Entendu à la radio1 un éleveur mettre en cause le véganisme et la perte du lien avec l’animal. Notez bien qu’il dit « l’animal » et non « les animaux », la diversité n’a pas lieu d’être ici, on parle d’un seul et unique modèle : produire.

Selon lui, les « végans » (penser à bien nasaliser à la française la dernière syllabe) sont à égale responsabilité avec les abattoirs « industriels ». Comprenez : la doctrine végane est de mettre à distance l’animal domestique consommé, comme les abattoirs refusent la transparence.

L’argument est moral : il laisse clairement entendre que cette perte du lien n’est pas bien. Pas bien en quoi ? Ce n’est pas précisé, mais quand on dit « c’est mal », c’est différent de « ce n’est pas bon pour la santé, l’économie, le salut de l’âme… » L’argument se veut donc universel, à partager.

De ce point de vue, je mets immédiatement en question le droit de cet individu, en tant qu’éleveur, à prendre la parole sur l’action bonne. Pour mémoire, la bonne action est désintéressée. Or, en l’espèce, l’éleveur déploie cet argument étrange dans un contexte de défense de ses intérêts. Il défend son steak, comme on dit, et c’est bien normal, mais cela ne peut en rien justifier un discours moral.

Le décalage entre partisans de la cause animale et les lobbys de la viande (éleveurs, bouchers, industriels, etc.), c’est justement que les premiers n’ont aucun intérêt personnel à agir et discourir sur l’action bonne en la matière. Perte de lien entre végans et éleveurs ? En réalité, il n’y en a jamais eu. Si les végans agacent en « donneurs de leçons », c’est qu’ils ne sont pas attaquables sur le terrain de la compromission.

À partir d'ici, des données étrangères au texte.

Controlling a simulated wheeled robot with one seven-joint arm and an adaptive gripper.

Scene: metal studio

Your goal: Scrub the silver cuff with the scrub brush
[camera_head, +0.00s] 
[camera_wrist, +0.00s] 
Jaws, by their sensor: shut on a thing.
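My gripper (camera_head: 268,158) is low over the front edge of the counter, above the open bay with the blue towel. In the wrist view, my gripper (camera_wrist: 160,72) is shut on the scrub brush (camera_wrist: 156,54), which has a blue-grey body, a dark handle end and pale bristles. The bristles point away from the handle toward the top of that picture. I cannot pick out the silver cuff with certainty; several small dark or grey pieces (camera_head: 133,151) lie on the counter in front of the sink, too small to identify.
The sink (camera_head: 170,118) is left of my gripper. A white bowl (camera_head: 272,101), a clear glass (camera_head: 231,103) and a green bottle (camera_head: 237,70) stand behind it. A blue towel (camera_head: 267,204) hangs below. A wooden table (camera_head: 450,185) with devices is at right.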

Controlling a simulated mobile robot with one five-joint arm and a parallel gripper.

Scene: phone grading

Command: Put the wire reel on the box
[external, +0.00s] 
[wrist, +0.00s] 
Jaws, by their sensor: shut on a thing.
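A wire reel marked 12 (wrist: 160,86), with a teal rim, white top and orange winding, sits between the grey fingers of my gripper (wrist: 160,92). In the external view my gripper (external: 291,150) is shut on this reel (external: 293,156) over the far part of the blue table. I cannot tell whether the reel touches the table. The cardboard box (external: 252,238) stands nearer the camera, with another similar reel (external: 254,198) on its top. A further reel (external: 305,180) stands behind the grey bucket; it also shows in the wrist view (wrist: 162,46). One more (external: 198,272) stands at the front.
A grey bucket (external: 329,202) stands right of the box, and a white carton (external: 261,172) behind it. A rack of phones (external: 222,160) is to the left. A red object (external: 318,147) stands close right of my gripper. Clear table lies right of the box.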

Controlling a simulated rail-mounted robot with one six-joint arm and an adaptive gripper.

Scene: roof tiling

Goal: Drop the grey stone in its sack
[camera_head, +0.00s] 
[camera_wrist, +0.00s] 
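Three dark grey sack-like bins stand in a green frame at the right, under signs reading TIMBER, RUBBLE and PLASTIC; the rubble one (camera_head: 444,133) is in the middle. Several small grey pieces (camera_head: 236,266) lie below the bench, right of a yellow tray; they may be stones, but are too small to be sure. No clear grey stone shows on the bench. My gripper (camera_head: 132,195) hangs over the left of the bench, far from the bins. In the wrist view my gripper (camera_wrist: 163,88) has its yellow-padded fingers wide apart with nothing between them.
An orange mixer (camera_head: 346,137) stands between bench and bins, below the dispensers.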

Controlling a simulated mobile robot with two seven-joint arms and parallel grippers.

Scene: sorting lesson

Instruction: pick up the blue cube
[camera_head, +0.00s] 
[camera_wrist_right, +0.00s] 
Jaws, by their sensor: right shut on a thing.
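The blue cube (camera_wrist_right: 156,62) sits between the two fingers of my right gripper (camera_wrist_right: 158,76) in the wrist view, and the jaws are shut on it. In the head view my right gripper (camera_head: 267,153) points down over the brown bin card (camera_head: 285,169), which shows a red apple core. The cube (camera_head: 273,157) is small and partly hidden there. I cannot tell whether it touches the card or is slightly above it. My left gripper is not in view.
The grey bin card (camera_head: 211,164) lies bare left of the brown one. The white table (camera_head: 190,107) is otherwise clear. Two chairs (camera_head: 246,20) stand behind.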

Maintenant, de quel lien homme/animal s’agit-il de déplorer la perte ? Un lien économique ? On vient de le dire, ce lien entache intrinsèquement le discours d’un principe qui prime sur ce lien. Sa perte n’est pas un mal en soi mais la cause d’une autre perte bien plus grave aux yeux des intéressés. Un lien amical ? On peut nouer un rapport de confiance, voire d’amitié, avec un animal, sans l’enfermer dans la domesticité. Un lien ancestral ? Régression à l’infini qui consiste à dire c’est important parce que c’est vieux, à quoi l’on peut répondre que l’animal sauvage est plus ancestral encore que l’animal domestiqué. Un lien culturel ? Les civilisations humaines se sont construites dans ce lien à l’animal, c’est vrai, mais ce lien a évolué. D’ailleurs c’est un argument opportuniste : d’abord asséner que c’est dans la nature de l’homme de dominer et traiter les animaux comme des marchandises, mais on sait maintenant que l’homme n’a pas besoin de la chaire animale ni de sa souffrance induite. Cette domination n’est pas un fait naturel mais culturel. Non ? Bon bah c’est culturel alors ? Comme dirait Franky dans La Classe Américaine : perdu ! Si c’est dans la culture, les traditions, un fait de civilisation, pourquoi se comporte-t-on comme des barbares ?2

Le lien animal cher à cet éleveur ne repose sur aucun fondement valable, en dehors du maintien d’une activité économique. On arguera encore de la biodiversité et du maintien des espèces : « méfiez-vous ! Avec ces nazis écolos, il n’y aura plus de vaches, poules, cochons, moutons… » Argument raciste au regard de l’histoire : c’est bien l’élevage qui a introduit le mot de race, c’est bien de là que viennent les sélections génétiques, l’eugénisme et tout ce qu’il y a de plus effrayant dans ce qu’on peut faire au vivant. Politique d’éradication des espèces sauvages par la destruction des habitats (déforestation), par la pollution, par l’introduction d’espèces invasives (visons, ragondins, chats, etc.). Dorénavant, 95 % des vertébrés de la planète sont des animaux domestiques. Sont-ils vraiment en péril d’extinction ?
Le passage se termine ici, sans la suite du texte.